Frum on Miers

Well here's one conservative who really doesn't like the nomination. David Frum writes:

I worked with Harriet Miers. She's a lovely person: intelligent, honest, capable, loyal, discreet, dedicated ... I could pile on the praise all morning. But there is no reason at all to believe either that she is a legal conservative or--and more importantly--that she has the spine and steel necessary to resist the pressures that constantly bend the American legal system toward the left. This is a chance that may never occur again: a decisive vacancy on the court, a conservative president, a 55-seat Republican majority, a large bench of brilliant and superbly credentialed conservative jurists ... and what has been done with the opportunity?

I am not saying that Harriet Miers is not a legal conservative. I am not saying that she is not steely. I am saying only that there is no good reason to believe either of these things. Not even her closest associates on the job have good reason to believe either of these things. In other words, we are being asked by this president to take this appointment purely on trust, without any independent reason to support it.
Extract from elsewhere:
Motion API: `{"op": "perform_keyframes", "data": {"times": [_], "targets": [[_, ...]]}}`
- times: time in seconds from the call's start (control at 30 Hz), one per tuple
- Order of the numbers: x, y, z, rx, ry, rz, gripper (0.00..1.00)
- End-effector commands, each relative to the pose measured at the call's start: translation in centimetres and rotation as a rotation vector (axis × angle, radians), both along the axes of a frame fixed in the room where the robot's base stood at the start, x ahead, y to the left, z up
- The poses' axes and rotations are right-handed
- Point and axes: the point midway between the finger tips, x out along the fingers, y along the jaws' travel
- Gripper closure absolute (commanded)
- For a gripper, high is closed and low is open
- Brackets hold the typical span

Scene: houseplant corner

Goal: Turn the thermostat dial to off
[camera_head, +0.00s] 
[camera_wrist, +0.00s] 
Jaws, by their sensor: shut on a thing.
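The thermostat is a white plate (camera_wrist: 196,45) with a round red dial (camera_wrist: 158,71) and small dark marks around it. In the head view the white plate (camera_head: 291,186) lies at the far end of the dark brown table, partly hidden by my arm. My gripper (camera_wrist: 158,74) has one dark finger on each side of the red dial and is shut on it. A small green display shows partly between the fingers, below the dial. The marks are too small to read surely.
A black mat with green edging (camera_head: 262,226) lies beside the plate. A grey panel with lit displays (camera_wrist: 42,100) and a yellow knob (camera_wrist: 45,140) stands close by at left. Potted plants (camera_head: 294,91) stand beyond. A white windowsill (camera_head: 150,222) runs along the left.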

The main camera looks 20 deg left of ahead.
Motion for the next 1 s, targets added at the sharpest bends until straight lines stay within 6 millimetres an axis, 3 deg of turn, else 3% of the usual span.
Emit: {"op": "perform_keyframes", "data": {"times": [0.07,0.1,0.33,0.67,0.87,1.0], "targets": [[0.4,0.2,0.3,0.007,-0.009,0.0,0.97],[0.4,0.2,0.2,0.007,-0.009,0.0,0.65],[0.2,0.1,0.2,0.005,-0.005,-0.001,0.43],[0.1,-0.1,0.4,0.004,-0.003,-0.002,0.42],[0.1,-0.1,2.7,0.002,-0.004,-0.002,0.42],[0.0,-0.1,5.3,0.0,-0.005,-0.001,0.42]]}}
And that is not a request conservatives can safely grant.

There have just been too many instances of seeming conservatives being sent to the high Court, only to succumb to the prevailing vapors up there: O'Connor, Kennedy, Souter. Given that record, it is simply reckless for any conservative president to take a hazard on anything other than a known quantity of the highest intellectual and personal excellence.

The pressures on a Supreme Court justice to shift leftward are intense. There is the negative pressure of the vicious, hostile press that legal conservatives must endure. And there are the sweet little inducements--the flattery, the invitations to conferences in Austria and Italy, the lectureships at Yale and Harvard--that come to judges who soften and crumble. Harriet Miers is a taut, nervous, anxious personality. It is hard for me to imagine that she can endure the anger and abuse--or resist the blandishments--that transformed, say, Anthony Kennedy into the judge he is today.

Nor is it safe for the president's conservative supporters to defer to the president's judgment and say, "Well, he must know best." The record shows I fear that the president's judgment has always been at its worst on personnel matters.

Conservatives have expressed unhappiness with the nomination of Julie Myers for the top immigration-enforcement slot, but there are dozens and maybe hundreds of similarly troubling choices, from the Cabinet on down...But the younger Bush has based his personnel decisions upon a network of personal connections in which competence does not always play the largest part.

That's one more bit of information to add to the growing pile.

Update: This is interesting. Via the ACS blog I found this tidbit from an Air America blog. Apparently, Frum's initial posting was worded even more strongly and he edited it, but the original version was cached:

But earlier this morning, he came down even harder--and then quietly backpedaled. Some time between 9:52 AM and 10:18 AM this morning, he removed a paragraph from between the two paragraphs posted above. Here it is, recovered from the cache in my Google Desktop search:

She rose to her present position by her absolute devotion to George Bush. I mentioned last week that she told me that the president was the most brilliant man she had ever met. To flatter on such a scale a person must either be an unscrupulous dissembler, which Miers most certainly is not, or a natural follower. And natural followers do not belong on the Supreme Court of the United States.

So it seems that at least some conservatives are having pretty much the same initial reaction I am.